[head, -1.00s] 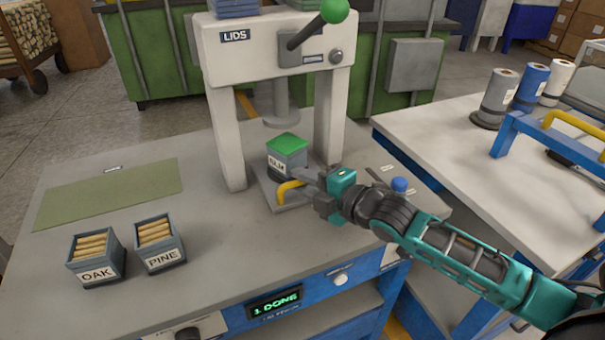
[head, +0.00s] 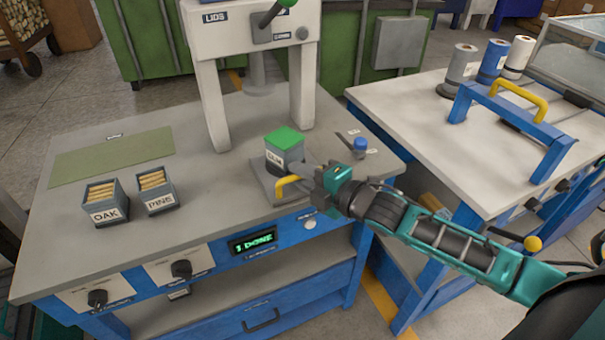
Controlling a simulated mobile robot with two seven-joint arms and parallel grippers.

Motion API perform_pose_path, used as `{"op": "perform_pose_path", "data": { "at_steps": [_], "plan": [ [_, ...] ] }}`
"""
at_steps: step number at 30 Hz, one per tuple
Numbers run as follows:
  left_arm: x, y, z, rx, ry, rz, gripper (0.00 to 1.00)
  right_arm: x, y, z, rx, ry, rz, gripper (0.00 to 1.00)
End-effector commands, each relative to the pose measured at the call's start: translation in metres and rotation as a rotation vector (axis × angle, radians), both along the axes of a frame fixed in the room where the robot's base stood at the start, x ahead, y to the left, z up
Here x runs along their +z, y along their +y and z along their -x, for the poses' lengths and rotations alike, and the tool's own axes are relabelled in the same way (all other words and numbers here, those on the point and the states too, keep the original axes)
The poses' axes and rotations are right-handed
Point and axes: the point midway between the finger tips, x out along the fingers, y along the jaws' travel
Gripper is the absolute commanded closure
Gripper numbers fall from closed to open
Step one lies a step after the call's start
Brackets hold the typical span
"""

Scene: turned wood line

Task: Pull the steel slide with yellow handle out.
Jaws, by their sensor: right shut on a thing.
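The steel slide (head: 259,176) lies on the bench top in front of the lid press (head: 250,35). It bears a grey box (head: 284,158) with a green lid (head: 284,137); its label is partly readable. The slide's yellow handle (head: 283,186) is at its front end, near the bench's front edge. My right gripper (head: 308,181) is shut on the yellow handle, coming in from the right, and its fingers hide part of the handle and slide. My left gripper is not in view.
Boxes marked OAK (head: 105,203) and PINE (head: 156,191) hold wood pieces at the left, near a green mat (head: 113,158). A blue knob (head: 360,145) stands right of the box. The display (head: 253,242) reads 1 DONE. A second bench (head: 420,110) stands at the right.

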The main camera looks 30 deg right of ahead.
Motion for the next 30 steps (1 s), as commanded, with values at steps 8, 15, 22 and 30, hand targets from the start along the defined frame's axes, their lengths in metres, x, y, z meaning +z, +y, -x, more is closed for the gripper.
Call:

* * * *

** Task goal **
Copy the data character for character, but drop all pictures from the copy.

** Full answer **
[head, -1.00s] 
[head, +0.00s] 
Controlling a simulated mobile robot with two seven-joint arms and parallel grippers.

Motion API perform_pose_path, used as `{"op": "perform_pose_path", "data": { "at_steps": [_], "plan": [ [_, ...] ] }}`
"""
at_steps: step number at 30 Hz, one per tuple
Numbers run as follows:
  left_arm: x, y, z, rx, ry, rz, gripper (0.00 to 1.00)
  right_arm: x, y, z, rx, ry, rz, gripper (0.00 to 1.00)
End-effector commands, each relative to the pose measured at the call's start: translation in metres and rotation as a rotation vector (axis × angle, radians), both along the axes of a frame fixed in the room where the robot's base stood at the start, x ahead, y to the left, z up
Here x runs along their +z, y along their +y and z along their -x, for the poses' lengths and rotations alike, and the tool's own axes are relabelled in the same way (all other words and numbers here, those on the point and the states too, keep the original axes)
The poses' axes and rotations are right-handed
Point and axes: the point midway between the finger tips, x out along the fingers, y along the jaws' travel
Gripper is the absolute commanded closure
Gripper numbers fall from closed to open
Step one lies a step after the call's start
Brackets hold the typical span
"""

Scene: turned wood line

Task: Pull the steel slide with yellow handle out.
Jaws, by their sensor: right shut on a thing.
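The steel slide (head: 259,176) lies on the bench top in front of the lid press (head: 250,35). It bears a grey box (head: 284,158) with a green lid (head: 284,137); its label is partly readable. The slide's yellow handle (head: 283,186) is at its front end, near the bench's front edge. My right gripper (head: 308,181) is shut on the yellow handle, coming in from the right, and its fingers hide part of the handle and slide. My left gripper is not in view.
Boxes marked OAK (head: 105,203) and PINE (head: 156,191) hold wood pieces at the left, near a green mat (head: 113,158). A blue knob (head: 360,145) stands right of the box. The display (head: 253,242) reads 1 DONE. A second bench (head: 420,110) stands at the right.

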The main camera looks 30 deg right of ahead.
Motion for the next 30 steps (1 s), as commanded, with values at steps 8, 15, 22 and 30, hand targets from the start along the defined frame's axes, their lengths in metres, x, y, z meaning +z, +y, -x, more is closed for the gripper.
Call:

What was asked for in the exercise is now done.